_MATERIAL TO PROCESS_

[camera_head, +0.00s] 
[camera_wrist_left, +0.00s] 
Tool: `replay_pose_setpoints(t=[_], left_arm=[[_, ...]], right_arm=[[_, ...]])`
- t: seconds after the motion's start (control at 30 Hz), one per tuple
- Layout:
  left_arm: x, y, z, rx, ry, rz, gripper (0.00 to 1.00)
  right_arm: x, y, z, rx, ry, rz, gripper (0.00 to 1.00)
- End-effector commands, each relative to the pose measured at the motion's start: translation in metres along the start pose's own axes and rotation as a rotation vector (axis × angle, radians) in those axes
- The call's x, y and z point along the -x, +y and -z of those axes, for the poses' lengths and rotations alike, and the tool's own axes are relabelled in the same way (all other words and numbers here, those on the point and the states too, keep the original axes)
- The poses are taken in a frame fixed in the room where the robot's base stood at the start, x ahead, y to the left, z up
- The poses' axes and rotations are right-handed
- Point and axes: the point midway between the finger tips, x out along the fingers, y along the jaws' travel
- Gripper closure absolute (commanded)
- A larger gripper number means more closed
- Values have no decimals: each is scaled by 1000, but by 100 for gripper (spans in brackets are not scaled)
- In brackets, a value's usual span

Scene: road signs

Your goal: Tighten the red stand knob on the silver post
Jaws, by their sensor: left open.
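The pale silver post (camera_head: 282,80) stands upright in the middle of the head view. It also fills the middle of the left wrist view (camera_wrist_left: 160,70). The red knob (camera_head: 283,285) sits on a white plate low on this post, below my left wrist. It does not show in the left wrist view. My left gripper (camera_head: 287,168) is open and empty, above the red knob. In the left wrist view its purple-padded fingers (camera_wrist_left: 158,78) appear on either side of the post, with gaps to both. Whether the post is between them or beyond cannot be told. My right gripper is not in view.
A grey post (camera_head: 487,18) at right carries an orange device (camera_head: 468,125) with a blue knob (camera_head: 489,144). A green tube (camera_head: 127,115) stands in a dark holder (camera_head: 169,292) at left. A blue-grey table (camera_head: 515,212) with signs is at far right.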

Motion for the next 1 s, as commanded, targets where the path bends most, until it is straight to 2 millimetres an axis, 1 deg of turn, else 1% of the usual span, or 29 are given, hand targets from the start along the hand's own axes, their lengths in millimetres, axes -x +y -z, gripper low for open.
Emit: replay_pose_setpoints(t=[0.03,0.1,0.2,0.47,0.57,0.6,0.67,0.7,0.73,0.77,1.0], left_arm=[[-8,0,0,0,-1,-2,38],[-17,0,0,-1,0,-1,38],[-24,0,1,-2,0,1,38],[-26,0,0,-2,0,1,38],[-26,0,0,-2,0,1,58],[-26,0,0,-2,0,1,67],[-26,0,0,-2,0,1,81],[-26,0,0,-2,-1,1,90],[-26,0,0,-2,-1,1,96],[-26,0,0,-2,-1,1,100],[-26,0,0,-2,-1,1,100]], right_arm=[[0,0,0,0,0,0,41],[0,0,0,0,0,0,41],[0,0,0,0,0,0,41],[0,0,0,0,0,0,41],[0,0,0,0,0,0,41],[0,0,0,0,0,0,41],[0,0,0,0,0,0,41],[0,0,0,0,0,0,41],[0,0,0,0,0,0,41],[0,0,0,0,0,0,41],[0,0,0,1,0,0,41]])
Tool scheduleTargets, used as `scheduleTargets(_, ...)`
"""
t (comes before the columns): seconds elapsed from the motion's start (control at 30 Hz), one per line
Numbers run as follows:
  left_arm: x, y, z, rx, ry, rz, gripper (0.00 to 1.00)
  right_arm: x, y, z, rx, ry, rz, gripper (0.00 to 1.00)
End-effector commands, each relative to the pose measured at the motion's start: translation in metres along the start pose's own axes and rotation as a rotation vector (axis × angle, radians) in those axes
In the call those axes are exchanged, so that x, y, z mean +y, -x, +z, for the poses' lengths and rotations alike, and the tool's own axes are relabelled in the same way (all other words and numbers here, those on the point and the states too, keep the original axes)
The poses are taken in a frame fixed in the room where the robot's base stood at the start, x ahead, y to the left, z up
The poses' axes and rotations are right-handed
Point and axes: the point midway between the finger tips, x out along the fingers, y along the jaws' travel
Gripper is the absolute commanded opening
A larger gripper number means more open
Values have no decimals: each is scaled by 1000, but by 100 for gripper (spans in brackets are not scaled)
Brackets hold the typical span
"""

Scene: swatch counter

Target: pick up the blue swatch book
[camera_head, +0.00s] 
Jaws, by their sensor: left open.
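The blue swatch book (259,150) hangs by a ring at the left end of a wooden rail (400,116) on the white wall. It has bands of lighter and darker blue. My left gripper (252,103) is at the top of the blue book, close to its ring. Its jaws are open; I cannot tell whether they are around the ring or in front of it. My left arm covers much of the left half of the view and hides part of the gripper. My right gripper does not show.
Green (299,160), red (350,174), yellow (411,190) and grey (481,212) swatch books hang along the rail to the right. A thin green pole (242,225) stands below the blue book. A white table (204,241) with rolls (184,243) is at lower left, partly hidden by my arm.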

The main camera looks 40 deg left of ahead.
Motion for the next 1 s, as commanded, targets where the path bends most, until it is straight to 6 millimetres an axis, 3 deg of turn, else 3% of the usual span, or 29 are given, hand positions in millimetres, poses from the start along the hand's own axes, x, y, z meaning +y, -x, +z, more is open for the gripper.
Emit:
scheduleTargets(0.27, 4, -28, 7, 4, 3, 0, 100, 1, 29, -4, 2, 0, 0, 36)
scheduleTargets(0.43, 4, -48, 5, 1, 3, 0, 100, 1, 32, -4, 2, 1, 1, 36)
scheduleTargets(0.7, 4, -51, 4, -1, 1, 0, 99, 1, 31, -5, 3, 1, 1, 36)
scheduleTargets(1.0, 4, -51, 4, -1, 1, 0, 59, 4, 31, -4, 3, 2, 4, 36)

_PROMPT_
Emit the records above again, exactly, with no line skipped.

_RESULT FOR THIS EXERCISE_
[camera_head, +0.00s] 
[camera_wrist_left, +0.00s] 
Tool: `replay_pose_setpoints(t=[_], left_arm=[[_, ...]], right_arm=[[_, ...]])`
- t: seconds after the motion's start (control at 30 Hz), one per tuple
- Layout:
  left_arm: x, y, z, rx, ry, rz, gripper (0.00 to 1.00)
  right_arm: x, y, z, rx, ry, rz, gripper (0.00 to 1.00)
- End-effector commands, each relative to the pose measured at the motion's start: translation in metres along the start pose's own axes and rotation as a rotation vector (axis × angle, radians) in those axes
- The call's x, y and z point along the -x, +y and -z of those axes, for the poses' lengths and rotations alike, and the tool's own axes are relabelled in the same way (all other words and numbers here, those on the point and the states too, keep the original axes)
- The poses are taken in a frame fixed in the room where the robot's base stood at the start, x ahead, y to the left, z up
- The poses' axes and rotations are right-handed
- Point and axes: the point midway between the finger tips, x out along the fingers, y along the jaws' travel
- Gripper closure absolute (commanded)
- A larger gripper number means more closed
- Values have no decimals: each is scaled by 1000, but by 100 for gripper (spans in brackets are not scaled)
- In brackets, a value's usual span

Scene: road signs

Your goal: Tighten the red stand knob on the silver post
Jaws, by their sensor: left open.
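The pale silver post (camera_head: 282,80) stands upright in the middle of the head view. It also fills the middle of the left wrist view (camera_wrist_left: 160,70). The red knob (camera_head: 283,285) sits on a white plate low on this post, below my left wrist. It does not show in the left wrist view. My left gripper (camera_head: 287,168) is open and empty, above the red knob. In the left wrist view its purple-padded fingers (camera_wrist_left: 158,78) appear on either side of the post, with gaps to both. Whether the post is between them or beyond cannot be told. My right gripper is not in view.
A grey post (camera_head: 487,18) at right carries an orange device (camera_head: 468,125) with a blue knob (camera_head: 489,144). A green tube (camera_head: 127,115) stands in a dark holder (camera_head: 169,292) at left. A blue-grey table (camera_head: 515,212) with signs is at far right.

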Motion for the next 1 s, as commanded, targets where the path bends most, until it is straight to 2 millimetres an axis, 1 deg of turn, else 1% of the usual span, or 29 are given, hand targets from the start along the hand's own axes, their lengths in millimetres, axes -x +y -z, gripper low for open.
Emit: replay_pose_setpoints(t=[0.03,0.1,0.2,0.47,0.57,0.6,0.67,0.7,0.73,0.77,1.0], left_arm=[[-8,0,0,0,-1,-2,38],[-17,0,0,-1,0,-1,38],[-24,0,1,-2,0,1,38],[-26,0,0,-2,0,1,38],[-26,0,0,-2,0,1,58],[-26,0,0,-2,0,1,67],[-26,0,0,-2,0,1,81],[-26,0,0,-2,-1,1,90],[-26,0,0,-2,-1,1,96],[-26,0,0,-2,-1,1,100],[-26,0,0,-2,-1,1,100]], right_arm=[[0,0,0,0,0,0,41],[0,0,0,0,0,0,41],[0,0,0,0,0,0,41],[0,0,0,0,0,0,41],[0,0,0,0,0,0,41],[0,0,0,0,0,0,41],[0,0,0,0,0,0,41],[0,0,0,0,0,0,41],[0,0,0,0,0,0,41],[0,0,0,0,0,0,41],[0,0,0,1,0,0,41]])
Tool scheduleTargets, used as `scheduleTargets(_, ...)`
"""
t (comes before the columns): seconds elapsed from the motion's start (control at 30 Hz), one per line
Numbers run as follows:
  left_arm: x, y, z, rx, ry, rz, gripper (0.00 to 1.00)
  right_arm: x, y, z, rx, ry, rz, gripper (0.00 to 1.00)
End-effector commands, each relative to the pose measured at the motion's start: translation in metres along the start pose's own axes and rotation as a rotation vector (axis × angle, radians) in those axes
In the call those axes are exchanged, so that x, y, z mean +y, -x, +z, for the poses' lengths and rotations alike, and the tool's own axes are relabelled in the same way (all other words and numbers here, those on the point and the states too, keep the original axes)
The poses are taken in a frame fixed in the room where the robot's base stood at the start, x ahead, y to the left, z up
The poses' axes and rotations are right-handed
Point and axes: the point midway between the finger tips, x out along the fingers, y along the jaws' travel
Gripper is the absolute commanded opening
A larger gripper number means more open
Values have no decimals: each is scaled by 1000, but by 100 for gripper (spans in brackets are not scaled)
Brackets hold the typical span
"""

Scene: swatch counter

Target: pick up the blue swatch book
[camera_head, +0.00s] 
Jaws, by their sensor: left open.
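The blue swatch book (259,150) hangs by a ring at the left end of a wooden rail (400,116) on the white wall. It has bands of lighter and darker blue. My left gripper (252,103) is at the top of the blue book, close to its ring. Its jaws are open; I cannot tell whether they are around the ring or in front of it. My left arm covers much of the left half of the view and hides part of the gripper. My right gripper does not show.
Green (299,160), red (350,174), yellow (411,190) and grey (481,212) swatch books hang along the rail to the right. A thin green pole (242,225) stands below the blue book. A white table (204,241) with rolls (184,243) is at lower left, partly hidden by my arm.

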The main camera looks 40 deg left of ahead.
Motion for the next 1 s, as commanded, targets where the path bends most, until it is straight to 6 millimetres an axis, 3 deg of turn, else 3% of the usual span, or 29 are given, hand positions in millimetres, poses from the start along the hand's own axes, x, y, z meaning +y, -x, +z, more is open for the gripper.
Emit:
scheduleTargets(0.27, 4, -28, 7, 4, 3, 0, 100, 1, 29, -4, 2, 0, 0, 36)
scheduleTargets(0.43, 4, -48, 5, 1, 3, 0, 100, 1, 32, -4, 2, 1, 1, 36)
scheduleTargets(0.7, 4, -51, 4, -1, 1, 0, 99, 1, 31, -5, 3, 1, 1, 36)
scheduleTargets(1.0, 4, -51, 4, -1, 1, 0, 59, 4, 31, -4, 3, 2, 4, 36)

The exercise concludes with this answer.